The tender offer is not conditioned upon any minimum number of shares being tendered; however, the tender offer is subject to a number of other terms and conditions. First Financial expects to fund the purchase of shares in the tender offer with cash on hand.

First Financial’s capital management strategy includes many options, and which tool it elects to use is dependent upon market conditions. First Financial has used its strong capital position to support its growth, pay dividends and fund share repurchases. At the moment, First Financial believes that accelerating its share repurchase program via this tender offer will significantly enhance shareholder value, while leaving it with sufficient capital to support its planned growth and other strategic options.

None of First Financial, its board of directors, the dealer manager and information agent or the depositary is making any recommendations to shareholders as to whether to tender or refrain from tendering their shares into the tender offer. Shareholders must decide how many shares they will tender, if any, and the price within the stated range at which they will offer their shares for purchase by First Financial.  First Financial's directors and executive officers have advised First Financial that they do not intend to tender any of their shares in the tender offer.

Keefe, Bruyette & Woods, Inc. is the dealer manager and information agent for the tender offer. The depositary is Computershare Trust Company, N.A., Breyer & Associates PC is First Financial's legal counsel for the tender offer.
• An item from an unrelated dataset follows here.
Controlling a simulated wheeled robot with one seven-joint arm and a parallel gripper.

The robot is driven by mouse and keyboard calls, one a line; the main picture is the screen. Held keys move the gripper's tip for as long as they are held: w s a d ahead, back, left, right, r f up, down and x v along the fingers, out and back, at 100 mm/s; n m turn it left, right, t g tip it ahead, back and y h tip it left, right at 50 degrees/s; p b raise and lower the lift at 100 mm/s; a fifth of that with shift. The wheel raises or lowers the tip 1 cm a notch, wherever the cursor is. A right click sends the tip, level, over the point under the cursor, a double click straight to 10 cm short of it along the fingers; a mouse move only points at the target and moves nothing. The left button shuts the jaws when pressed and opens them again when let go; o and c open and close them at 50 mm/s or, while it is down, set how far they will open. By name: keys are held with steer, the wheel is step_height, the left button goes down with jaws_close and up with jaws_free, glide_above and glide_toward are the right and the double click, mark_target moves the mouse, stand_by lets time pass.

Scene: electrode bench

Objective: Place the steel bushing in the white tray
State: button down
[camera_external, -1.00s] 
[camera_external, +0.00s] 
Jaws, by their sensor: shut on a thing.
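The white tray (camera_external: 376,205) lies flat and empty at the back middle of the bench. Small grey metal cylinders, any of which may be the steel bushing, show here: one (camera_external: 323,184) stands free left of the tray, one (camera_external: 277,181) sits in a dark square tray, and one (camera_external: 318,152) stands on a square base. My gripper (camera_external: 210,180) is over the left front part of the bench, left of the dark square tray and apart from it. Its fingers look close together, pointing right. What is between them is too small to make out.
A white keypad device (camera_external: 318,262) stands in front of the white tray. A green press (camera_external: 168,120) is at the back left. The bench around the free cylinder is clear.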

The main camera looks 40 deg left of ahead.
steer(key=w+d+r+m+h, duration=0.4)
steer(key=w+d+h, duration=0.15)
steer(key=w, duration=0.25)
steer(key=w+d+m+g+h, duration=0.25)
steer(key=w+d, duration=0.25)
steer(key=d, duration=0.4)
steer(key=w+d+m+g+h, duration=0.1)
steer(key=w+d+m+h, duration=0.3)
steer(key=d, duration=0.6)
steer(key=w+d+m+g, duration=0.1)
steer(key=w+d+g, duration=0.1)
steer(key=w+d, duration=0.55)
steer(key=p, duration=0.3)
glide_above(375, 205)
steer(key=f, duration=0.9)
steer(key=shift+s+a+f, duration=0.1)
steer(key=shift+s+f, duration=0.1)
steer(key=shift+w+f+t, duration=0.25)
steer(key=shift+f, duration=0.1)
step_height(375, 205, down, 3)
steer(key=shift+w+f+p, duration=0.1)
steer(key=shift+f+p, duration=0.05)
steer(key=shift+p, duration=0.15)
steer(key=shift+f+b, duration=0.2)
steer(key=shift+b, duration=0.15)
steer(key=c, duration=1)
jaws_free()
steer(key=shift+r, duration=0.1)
The Offer to Purchase, a letter of transmittal and related documents will be mailed to shareholders of record and also will be made available for distribution to beneficial owners of First Financial’s stock. For questions and information, please call the dealer manager and information agent toll-free at 877-892-9475.

About First Financial Northwest, Inc.

First Financial Northwest, Inc. is the parent company of First Financial Northwest Bank; a Washington State chartered commercial bank headquartered in Renton, Washington, serving the Puget Sound Region through its three full-service banking offices. We are a part of the ABA NASDAQ Community Bank Index and the Russell 3000 Index. For additional information about us, please visit our website at ffnwb.com and click on the "Investor Relations" link at the bottom of the page.
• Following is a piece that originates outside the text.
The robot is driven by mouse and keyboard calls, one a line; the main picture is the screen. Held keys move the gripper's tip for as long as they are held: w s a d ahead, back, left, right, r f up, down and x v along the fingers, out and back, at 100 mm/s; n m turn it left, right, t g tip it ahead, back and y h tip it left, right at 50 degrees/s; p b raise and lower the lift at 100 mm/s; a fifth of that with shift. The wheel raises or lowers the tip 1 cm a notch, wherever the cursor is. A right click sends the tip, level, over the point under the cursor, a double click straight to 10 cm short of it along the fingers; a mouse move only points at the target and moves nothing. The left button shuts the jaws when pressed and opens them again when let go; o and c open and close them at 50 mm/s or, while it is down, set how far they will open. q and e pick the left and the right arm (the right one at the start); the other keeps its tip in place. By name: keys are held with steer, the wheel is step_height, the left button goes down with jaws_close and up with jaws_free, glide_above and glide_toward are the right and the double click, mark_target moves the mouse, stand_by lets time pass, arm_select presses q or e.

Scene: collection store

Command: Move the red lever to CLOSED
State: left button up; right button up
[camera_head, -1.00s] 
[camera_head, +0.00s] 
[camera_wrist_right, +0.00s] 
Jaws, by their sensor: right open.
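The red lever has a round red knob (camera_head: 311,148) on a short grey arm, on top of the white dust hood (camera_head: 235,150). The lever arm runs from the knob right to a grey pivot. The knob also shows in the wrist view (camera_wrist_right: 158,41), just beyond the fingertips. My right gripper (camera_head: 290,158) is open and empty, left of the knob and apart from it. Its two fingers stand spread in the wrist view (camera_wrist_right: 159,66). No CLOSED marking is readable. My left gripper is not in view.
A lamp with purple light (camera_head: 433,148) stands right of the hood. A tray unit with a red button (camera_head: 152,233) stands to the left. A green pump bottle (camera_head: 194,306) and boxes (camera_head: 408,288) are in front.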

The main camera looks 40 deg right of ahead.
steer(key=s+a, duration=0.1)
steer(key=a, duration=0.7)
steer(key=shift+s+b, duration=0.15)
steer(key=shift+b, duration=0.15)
Certain Information Regarding the Tender Offer

The information in this press release describing the Company's tender offer is for informational purposes only and does not constitute an offer to buy or the solicitation of an offer to sell shares of the Company's common stock in the tender offer. The tender offer is being made only pursuant to the Offer to Purchase and the related materials that the Company is distributing to its shareholders, as they may be amended or supplemented. Shareholders should read such Offer to Purchase and related materials carefully and in their entirety because they contain important information, including the various terms and conditions of the tender offer. Shareholders of the Company may obtain a free copy of the Tender Offer Statement on Schedule TO, the Offer to Purchase and other documents that the Company is filing with the Securities and Exchange Commission from the Securities and Exchange Commission's website at www.sec.gov. Shareholders or investors who have questions or need assistance or may obtain a copy of these documents, without charge, by calling Keefe, Bruyette & Woods, Inc., the dealer manager and information agent for the tender offer, toll free at 877-892-9475. Shareholders are urged to carefully read all of these materials prior to making any decision with respect to the tender offer.
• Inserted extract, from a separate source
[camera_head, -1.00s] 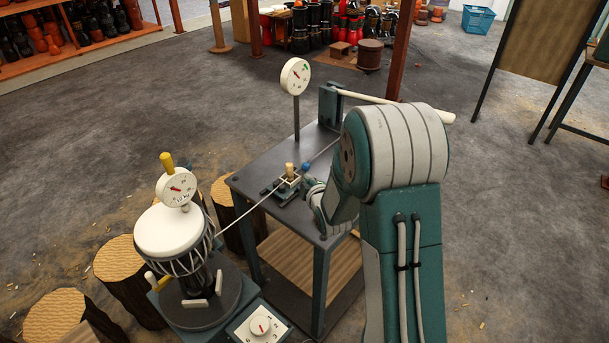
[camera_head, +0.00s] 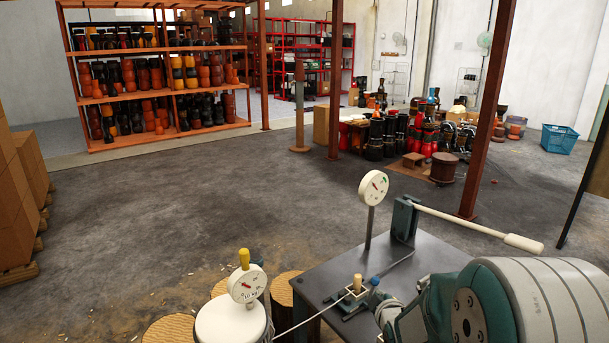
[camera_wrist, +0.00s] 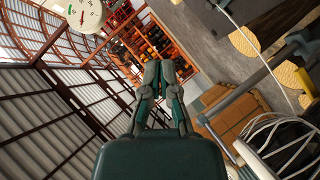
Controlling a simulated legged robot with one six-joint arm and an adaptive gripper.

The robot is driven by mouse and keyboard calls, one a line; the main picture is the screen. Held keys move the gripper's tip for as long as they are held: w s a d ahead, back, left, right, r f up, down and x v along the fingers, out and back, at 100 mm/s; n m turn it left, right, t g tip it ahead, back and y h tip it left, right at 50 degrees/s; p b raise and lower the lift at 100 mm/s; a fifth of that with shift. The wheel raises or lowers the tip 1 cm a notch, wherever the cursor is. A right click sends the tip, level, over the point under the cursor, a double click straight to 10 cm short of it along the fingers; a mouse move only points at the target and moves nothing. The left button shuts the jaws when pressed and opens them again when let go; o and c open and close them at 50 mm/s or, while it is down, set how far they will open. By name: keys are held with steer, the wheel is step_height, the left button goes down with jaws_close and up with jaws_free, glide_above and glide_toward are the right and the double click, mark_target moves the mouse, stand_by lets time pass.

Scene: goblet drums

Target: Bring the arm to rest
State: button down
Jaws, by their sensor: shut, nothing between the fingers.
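My gripper (camera_wrist: 160,72) shows in the wrist view with its two grey-tipped fingers together and nothing between them. It points toward the far shelves and roof, clear of any object. In the head view my arm fills the lower right beside the dark metal table (camera_head: 330,283); the fingers cannot be made out there. The goblet drum (camera_head: 232,322) with a white head stands left of the table, cut off by the lower edge. A cord runs from it to a small clamp (camera_head: 352,300) on the table.
A round dial (camera_head: 374,187) on a post and a long white-handled lever (camera_head: 480,228) rise from the table near my arm. A dial gauge (camera_head: 247,283) sits at the drum. Log stools (camera_head: 170,330) stand left. Open floor (camera_head: 220,200) lies beyond.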

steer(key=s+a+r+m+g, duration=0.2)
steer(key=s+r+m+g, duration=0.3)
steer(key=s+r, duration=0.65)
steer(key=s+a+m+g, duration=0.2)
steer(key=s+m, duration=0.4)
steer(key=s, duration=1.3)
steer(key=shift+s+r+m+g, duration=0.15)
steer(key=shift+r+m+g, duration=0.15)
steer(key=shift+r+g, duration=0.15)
Forward Looking Statements

When used in this press release and in other documents filed with or furnished to the Securities and Exchange Commission (the "SEC"), in press releases or other public stockholder communications, or in oral statements made with the approval of an authorized executive officer, the words or phrases "believe," "will," "will likely result," "are expected to," "will continue," "is anticipated," "estimate," "project," "plans," or similar expressions are intended to identify "forward-looking statements" within the meaning of the Private Securities Litigation Reform Act of 1995.  Forward-looking statements are not historical facts but instead represent management's current expectations and forecasts regarding future events many of which are inherently uncertain and outside of our control. Actual results may differ, possibly materially from those currently expected or projected in these forward-looking statements. Factors that could cause our actual results to differ materially from those described in the forward-looking statements, include, but are not limited to, the following: increased competitive pressures; changes in the interest rate environment; changes in general economic conditions and conditions within the securities markets; legislative and regulatory changes; and other factors described in the Company’s latest annual Report on Form 10-K and Quarterly Reports on Form 10-Q and other filings with the Securities and Exchange Commission – that are available on our website at www.ffnwb.com and on the SEC's website at www.sec.gov.

Any of the forward-looking statements that we make in this Press Release and in the other public statements are based upon management's beliefs and assumptions at the time they are made and may turn out to be wrong because of the inaccurate assumptions we might make, because of the factors illustrated above or because of other factors that we cannot foresee. Therefore, these factors should be considered in evaluating the forward-looking statements, and undue reliance should not be placed on such statements. We do not undertake and specifically disclaim any obligation to revise any forward-looking statements to reflect the occurrence of anticipated or unanticipated events or circumstances after the date of such statements. These risks could cause our actual results for 2016 and beyond to differ materially from those expressed in any forward-looking statements made by, or on behalf of, us and could negatively affect our operating and stock performance.